Non-Similarity Solutions of Non-Newtonian Brinkman–Viscoelastic Fluid

Abstract

The exploration of heat transference in relation to fluid flow problems is important especially for non-Newtonian type of fluid. The use of the particular fluid can be found in many industrial applications such as oil and gas industries, automotives and manufacturing processes. Since the experimental works are costly and high-risk procedures, the mathematical study is proposed to counter the limitations. Therefore, this work aims to study the characteristics of a fluid that combines the properties of viscosity and elasticity, together with the porosity conditions, called the Brinkman–viscoelastic model. The flow is assumed to move over a horizontal circular cylinder (HCC) under consideration of the convective thermal boundary condition. The mathematical model is transformed to the less complex form by utilising a non-dimensionless and non-similarity variable.

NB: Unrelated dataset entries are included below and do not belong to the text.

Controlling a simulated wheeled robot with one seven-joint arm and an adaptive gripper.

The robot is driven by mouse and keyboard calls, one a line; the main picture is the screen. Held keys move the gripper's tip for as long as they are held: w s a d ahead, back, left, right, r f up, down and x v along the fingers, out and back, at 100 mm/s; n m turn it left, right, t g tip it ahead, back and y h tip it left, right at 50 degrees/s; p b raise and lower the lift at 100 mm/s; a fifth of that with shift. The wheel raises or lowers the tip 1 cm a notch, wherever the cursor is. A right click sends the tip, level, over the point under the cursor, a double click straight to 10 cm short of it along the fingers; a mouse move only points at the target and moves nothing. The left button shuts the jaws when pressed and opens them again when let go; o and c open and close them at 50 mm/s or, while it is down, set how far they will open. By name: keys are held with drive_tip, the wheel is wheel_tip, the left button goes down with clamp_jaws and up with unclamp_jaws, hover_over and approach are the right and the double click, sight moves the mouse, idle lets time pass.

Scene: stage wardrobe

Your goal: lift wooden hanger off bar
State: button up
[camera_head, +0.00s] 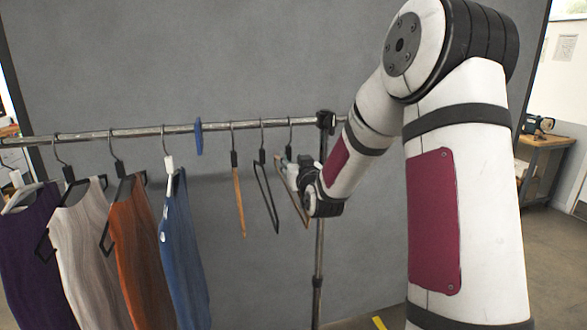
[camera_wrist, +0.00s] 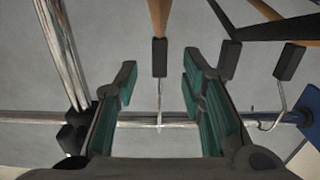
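Two wooden hangers with black necks hang on the metal bar (camera_head: 100,136). One wooden hanger (camera_head: 239,205) hangs left of a black hanger (camera_head: 267,205). The other wooden hanger (camera_head: 294,205) is the rightmost, near the bar's right end, partly hidden by my gripper (camera_head: 292,172). In the wrist view, my gripper (camera_wrist: 159,75) is open. The black neck (camera_wrist: 159,57) and thin hook of the rightmost wooden hanger stand between its teal-padded fingers, with a gap on both sides. The hook is over the bar (camera_wrist: 140,122).
The black hanger's neck (camera_wrist: 229,60) is close beside the right finger. The rack's upright post (camera_head: 319,245) stands right of the hangers. A blue divider (camera_head: 198,137) separates them from several hung garments, including a blue one (camera_head: 182,250).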

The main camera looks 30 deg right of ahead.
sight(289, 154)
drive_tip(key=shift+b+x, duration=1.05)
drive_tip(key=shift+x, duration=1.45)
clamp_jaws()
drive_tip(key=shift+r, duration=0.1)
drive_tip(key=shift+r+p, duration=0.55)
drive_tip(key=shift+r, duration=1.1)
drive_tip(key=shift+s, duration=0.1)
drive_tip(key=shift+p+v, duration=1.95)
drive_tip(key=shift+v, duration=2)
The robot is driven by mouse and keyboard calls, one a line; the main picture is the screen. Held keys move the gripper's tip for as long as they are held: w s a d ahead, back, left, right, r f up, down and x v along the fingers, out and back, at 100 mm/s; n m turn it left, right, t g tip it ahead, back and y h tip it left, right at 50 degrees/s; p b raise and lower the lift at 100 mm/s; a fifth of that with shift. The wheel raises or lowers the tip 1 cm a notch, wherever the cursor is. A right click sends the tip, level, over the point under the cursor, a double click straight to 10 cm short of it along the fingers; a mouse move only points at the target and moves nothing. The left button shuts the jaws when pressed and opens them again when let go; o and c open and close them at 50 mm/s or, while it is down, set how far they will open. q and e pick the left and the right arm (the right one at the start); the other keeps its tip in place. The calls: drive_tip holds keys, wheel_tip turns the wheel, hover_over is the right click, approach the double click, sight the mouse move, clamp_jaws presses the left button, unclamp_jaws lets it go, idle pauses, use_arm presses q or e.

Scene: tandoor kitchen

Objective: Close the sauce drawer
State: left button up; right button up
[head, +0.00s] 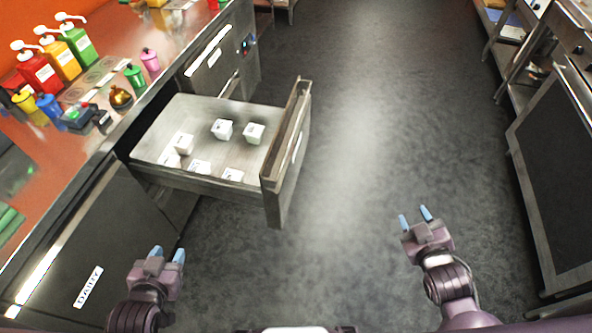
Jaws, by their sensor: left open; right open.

The resulting equations are in the partial differential equation (PDE) form. Subsequently, the equations are required to be solved by employing the Keller-box method (KBM). The solutions were conveniently evaluated by observing the plotted graphs in order to capture the propensity of the fluid’s behavior in response to the adjusting parameters. The study discovered that the viscoelastic and Brinkman variables had the impact of decreasing the fluid’s velocity and increasing the temperature distribution. Nevertheless, when mixed convection and Biot numbers increased, the velocity profile exhibited the opposite pattern. Furthermore, increasing the Biot number raises the Nusselt number while decreasing the skin friction coefficient. These numerical results are critical for assisting engineers in making heat transfer process decisions and accurately verifying experimental investigations.